A Daily Telegraph writer offered disappointed readers a perverse hope: "Bereft of ideas and policies, hobbled by a Republican Congress and a determined Whitewater prosecutor, Mr Clinton faces an awful four years." Meanwhile in the Sunday Telegraph, Washington reporter Ambrose Evan-Pritchard informed us in despairing tones that it was "eerie to watch the American people sleepwalking over a cliff".

All this outrage prompted some entirely unconvincing enthusiasm for special prosecutors, investigative journalism and political probity which was completely absent, for example, in the age of Ronald Reagan and Iran- Contra, Nixon and Watergate and, for that matter, Britain's own arms-to- Iraq imbroglio. It has also on occasions produced something uglier than hypocrisy.

Paul Johnson, writing of Clinton, declared: "Arkansas, whence he comes, is a dodgy state. I remember thinking at the time [of his election in 1992], `Any man who has been elected Governor of Arkansas five times cannot be entirely an honest man'."

Many columnists seem to have been issued with atlases locating such "dodgy states". Belgium, France, Italy, Germany and many others have failed at various times to live up to the high standards of the British right. And, of course, Ireland.

"As soon as you arrive in Ireland, you leave the modern world," wrote Bruce Anderson in the Mail a week ago. "Every mile you travel west of Dublin is also a mile west of the 20th century. By the time you arrive at Castlebar, Co Mayo, you have reached a timeless region. This is a pre- 20th century economy, based on the pig and potato and presided over by the priest. Wholly rural, it would seem to have nothing to do with the sophisticated machinery of the European Union in Brussels.

"But not so. Because of the bizarre machinery of EU politics, a Castlebar boy now occupies a crucial position. Padraig Flynn, who has been European Commissioner for Social Affairs for the past three years, was brought up in West Mayo. During his adult life, he has never moved beyond the intellectual confines of West Mayo: limited, bigoted, anti-modern."

The message is clear: West Mayo, like Arkansas, is the wrong place to be from. To be born there is an inescapable handicap, a permanent disqualification from influence. All you are entitled to hope for is a life of pigs, priests and potatoes.

Just three more points. 1. Last week Ms Amiel, apropos of the Gascoigne affair, defended the right of every wife to be beaten if she consented. Society, she argued, should not interfere until it was unavoidable or sought by one of the parties, and "that moment cannot be decided by ideology - whether chauvinist, statist, feminist or plain busybodiness".

2. In the Spectator 10 days ago, Paul Johnson wrote about the film Michael Collins, and wondered aloud why it was that the hero of the film, though a guerrilla leader, was not known to have killed anyone himself. One explanation he aired was that "as a superstitious papist, he may have believed that it was less sinful to order a crime than to carry it out".

3. Last week Johnson was at it again: "I will shortly be explaining," he promised, "why I used the term `fraudulent' about the Church of England - or the Church of Sodom as I am now forced to call it."

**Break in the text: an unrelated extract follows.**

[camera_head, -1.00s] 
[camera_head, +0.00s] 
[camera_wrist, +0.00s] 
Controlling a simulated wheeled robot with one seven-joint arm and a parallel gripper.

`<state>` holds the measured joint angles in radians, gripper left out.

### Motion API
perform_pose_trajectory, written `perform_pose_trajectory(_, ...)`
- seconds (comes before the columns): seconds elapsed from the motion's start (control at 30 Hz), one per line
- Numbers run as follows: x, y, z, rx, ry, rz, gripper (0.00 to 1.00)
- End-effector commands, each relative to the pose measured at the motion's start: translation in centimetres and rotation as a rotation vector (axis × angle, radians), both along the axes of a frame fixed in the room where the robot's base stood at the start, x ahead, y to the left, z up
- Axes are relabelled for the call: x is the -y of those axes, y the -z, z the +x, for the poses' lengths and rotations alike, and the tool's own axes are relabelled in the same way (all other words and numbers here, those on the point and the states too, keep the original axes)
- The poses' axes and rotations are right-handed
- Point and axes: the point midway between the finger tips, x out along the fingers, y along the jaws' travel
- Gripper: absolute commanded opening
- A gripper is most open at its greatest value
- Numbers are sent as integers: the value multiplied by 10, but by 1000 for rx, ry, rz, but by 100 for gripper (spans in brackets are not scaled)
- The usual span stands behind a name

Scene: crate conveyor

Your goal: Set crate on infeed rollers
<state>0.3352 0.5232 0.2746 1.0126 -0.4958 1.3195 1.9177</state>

What we are witnessing here is the right at an intellectual low point, falling back on prejudice and spite where all else has failed.

Clinton's victory, and even more so his second victory, is an affront to their world view however they look at it. Either the old order they destroyed has risen up to mock them, or their right-wing clothes have been cynically stolen from them. Just you wait and see, they are saying, you'll be sorry you didn't listen to us.

The truth is that the polemicists have become the ancien regime, but they have no taste for the drudgery of defence. Tied to a 17-year-old Tory government they no longer believe in, and denied a Labour government they can attack, they have chosen to be for nothing and against everything. Consumed instead by a directionless rage, they are reduced to doing something they have so long despised in film-makers, artists and writers - shocking for effect.